Dzielnicowy zapobiegł tragedii

Dzielnicowy z Posterunku Policji w Drohiczynie zapobiegł tragedii i zatrzymał mężczyznę, który chciał spalić dom. Policjant widząc pożar w budynku, wybił szybę i przez okno wszedł do środka. Gaśnicą z radiowozu ugasił rozprzestrzeniający się ogień. Okazało się, że za podpaleniem stoi 43-latek, który ma sądowy zakaz zbliżania się do rodziny. Mężczyzna oblał benzyną wnętrze domu i je podpalił. Badanie alkomatem wykazało, że miał ponad 2,5 promila alkoholu w organizmie. Usłyszał zarzuty zniszczenia mienia i kierowania gróźb karalnych. Grozi mu kara do 5 lat pozbawienia wolności. Dziś sąd zdecyduje o jego tymczasowym areszcie.

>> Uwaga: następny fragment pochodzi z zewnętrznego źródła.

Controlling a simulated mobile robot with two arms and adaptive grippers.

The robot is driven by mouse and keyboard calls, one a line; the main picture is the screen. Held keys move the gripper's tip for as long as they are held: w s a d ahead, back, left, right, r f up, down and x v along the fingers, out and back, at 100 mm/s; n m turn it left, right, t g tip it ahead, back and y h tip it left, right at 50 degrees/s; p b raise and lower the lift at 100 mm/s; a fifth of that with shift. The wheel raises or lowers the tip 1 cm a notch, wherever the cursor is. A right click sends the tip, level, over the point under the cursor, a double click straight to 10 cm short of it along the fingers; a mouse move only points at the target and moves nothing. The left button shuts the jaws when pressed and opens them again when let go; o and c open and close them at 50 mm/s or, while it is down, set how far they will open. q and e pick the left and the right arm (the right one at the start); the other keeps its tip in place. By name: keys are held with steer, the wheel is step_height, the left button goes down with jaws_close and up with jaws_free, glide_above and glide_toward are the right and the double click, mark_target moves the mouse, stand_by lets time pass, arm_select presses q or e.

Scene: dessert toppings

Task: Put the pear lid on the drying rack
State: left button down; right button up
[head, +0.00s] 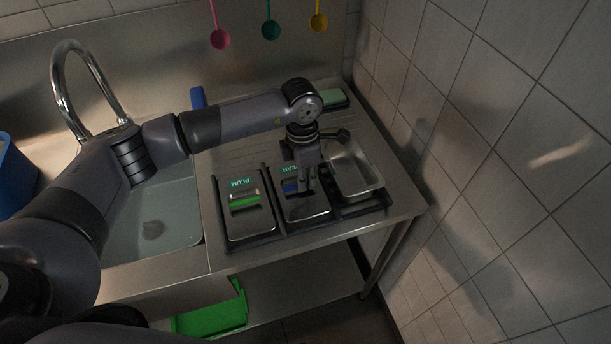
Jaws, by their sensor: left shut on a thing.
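The pear lid (312,208) is a steel lid with a blue handle; its label is partly hidden and reads "EAR". It is over the middle place of the black-framed holder on the steel counter. My left gripper (303,188) points down from above and is shut on the lid's blue handle. I cannot tell whether the lid is still seated or slightly raised. I cannot clearly make out a drying rack. My right gripper is not in view.
The plum lid (245,220), with a green handle, is left of the pear lid. An open steel pan (371,178) is to the right. A pale green, dark-edged object (333,94) lies at the back. A sink (150,232) is left; a tiled wall bounds the right.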

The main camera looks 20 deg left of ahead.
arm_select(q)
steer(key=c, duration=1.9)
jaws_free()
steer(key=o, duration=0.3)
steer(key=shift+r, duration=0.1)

Siemiatyccy policjanci otrzymali zgłoszenie o mężczyźnie, który grozi podpaleniem domu. Z relacji zgłaszającej osoby wynikało, że w środku może znajdować się nastolatek. Na miejsce jako pierwszy dotarł dzielnicowy z Posterunku Policji w Drohiczynie.

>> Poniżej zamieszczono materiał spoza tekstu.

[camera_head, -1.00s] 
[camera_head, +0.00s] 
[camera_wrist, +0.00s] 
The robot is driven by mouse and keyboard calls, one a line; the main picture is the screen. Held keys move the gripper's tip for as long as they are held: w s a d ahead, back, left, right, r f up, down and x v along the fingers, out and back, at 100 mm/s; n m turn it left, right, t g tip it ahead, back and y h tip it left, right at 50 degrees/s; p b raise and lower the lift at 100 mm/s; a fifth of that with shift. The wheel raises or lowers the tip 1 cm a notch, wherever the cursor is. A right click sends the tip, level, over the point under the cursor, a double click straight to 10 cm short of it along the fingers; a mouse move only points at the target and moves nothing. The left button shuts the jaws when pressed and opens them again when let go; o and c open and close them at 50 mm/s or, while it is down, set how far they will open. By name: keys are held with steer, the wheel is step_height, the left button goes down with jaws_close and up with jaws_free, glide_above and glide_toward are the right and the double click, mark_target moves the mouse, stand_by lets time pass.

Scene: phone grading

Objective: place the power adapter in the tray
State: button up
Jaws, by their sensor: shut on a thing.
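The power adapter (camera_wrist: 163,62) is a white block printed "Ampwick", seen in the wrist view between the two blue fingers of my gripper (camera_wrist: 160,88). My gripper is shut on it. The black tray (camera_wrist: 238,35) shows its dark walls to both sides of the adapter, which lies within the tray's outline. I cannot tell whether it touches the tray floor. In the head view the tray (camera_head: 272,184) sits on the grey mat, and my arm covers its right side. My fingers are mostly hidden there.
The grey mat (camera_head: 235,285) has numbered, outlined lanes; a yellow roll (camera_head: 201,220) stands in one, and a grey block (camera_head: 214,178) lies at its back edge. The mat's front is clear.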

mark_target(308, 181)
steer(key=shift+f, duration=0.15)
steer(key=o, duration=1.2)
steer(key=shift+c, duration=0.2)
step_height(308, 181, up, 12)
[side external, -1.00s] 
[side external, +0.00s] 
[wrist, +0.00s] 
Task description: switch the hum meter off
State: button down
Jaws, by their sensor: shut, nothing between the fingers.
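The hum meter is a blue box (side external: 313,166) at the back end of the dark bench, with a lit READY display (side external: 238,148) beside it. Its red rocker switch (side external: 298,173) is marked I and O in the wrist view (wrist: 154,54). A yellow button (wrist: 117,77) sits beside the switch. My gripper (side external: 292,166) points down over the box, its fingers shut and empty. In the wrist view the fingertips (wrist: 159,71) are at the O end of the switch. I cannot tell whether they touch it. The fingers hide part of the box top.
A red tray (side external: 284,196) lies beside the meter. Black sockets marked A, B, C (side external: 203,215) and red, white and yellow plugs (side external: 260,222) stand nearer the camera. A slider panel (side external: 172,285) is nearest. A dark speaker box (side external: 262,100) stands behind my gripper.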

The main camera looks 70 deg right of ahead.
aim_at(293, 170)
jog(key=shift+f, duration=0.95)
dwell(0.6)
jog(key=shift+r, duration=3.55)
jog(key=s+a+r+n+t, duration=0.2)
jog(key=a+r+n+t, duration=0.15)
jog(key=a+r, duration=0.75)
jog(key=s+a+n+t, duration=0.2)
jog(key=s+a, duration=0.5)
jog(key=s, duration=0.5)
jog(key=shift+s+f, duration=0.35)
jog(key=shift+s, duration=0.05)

Okazało się, że drzwi do domu były zamknięte. Mundurowy przez jedno z okien, zauważył palącą się ścianę i podłogę. Obok stał mężczyzna trzymający w ręku kanister. Nie reagował na polecenia policjanta, aby otworzył drzwi. Dzielnicowy bez wahania wybił służbową pałką szybę i przez okno wszedł do środka. Używając gaśnicy z radiowozu ugasił rozprzestrzeniający się ogień. Zaraz po tym, zatrzymał mężczyznę, który próbował uciekać.

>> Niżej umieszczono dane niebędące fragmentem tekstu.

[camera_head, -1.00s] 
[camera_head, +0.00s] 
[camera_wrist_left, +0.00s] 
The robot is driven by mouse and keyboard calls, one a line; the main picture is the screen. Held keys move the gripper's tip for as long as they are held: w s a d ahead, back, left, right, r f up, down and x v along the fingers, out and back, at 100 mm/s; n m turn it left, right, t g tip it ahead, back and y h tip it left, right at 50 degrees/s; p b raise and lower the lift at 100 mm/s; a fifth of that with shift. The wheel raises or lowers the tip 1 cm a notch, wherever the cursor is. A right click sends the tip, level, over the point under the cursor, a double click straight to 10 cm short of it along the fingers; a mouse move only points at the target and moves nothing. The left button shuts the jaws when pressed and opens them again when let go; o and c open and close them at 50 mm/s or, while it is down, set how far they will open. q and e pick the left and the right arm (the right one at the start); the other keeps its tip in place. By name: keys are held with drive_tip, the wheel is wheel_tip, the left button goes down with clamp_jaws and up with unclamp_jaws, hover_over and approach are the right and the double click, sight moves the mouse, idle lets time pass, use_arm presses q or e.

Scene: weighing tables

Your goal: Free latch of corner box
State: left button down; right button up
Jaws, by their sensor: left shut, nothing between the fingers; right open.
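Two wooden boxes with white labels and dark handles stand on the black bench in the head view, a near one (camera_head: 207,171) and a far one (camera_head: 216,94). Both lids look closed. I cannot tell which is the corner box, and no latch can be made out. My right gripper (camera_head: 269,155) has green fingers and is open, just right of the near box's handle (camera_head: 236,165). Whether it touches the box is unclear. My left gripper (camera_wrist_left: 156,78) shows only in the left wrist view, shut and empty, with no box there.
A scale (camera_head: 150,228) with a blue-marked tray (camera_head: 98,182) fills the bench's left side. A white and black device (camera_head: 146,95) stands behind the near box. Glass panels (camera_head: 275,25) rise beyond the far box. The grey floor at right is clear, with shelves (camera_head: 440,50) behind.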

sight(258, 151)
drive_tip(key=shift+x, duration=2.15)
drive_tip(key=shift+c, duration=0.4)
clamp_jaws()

Jak ustalili policjanci, 43-latek miał sądowy zakaz zbliżania się do rodziny. Tego dnia, wszedł do domu przez okno w piwnicy i groził podpaleniem. W tym czasie, w domu był tylko jego nastoletni syn, który wybiegł jeszcze przed pożarem i wezwał pomoc. Zatrzymany mężczyzna trafił do policyjnego aresztu. Okazało się, że był nietrzeźwy. Badanie alkomatem wykazało, że miał ponad 2,5 promila alkoholu w organizmie. 43-latek usłyszał zarzuty zniszczenia mienia oraz gróźb karalnych. Grozi mu kara do 5 lat pozbawienia wolności. Dziś sąd zdecyduje o jego tymczasowym aresztowaniu.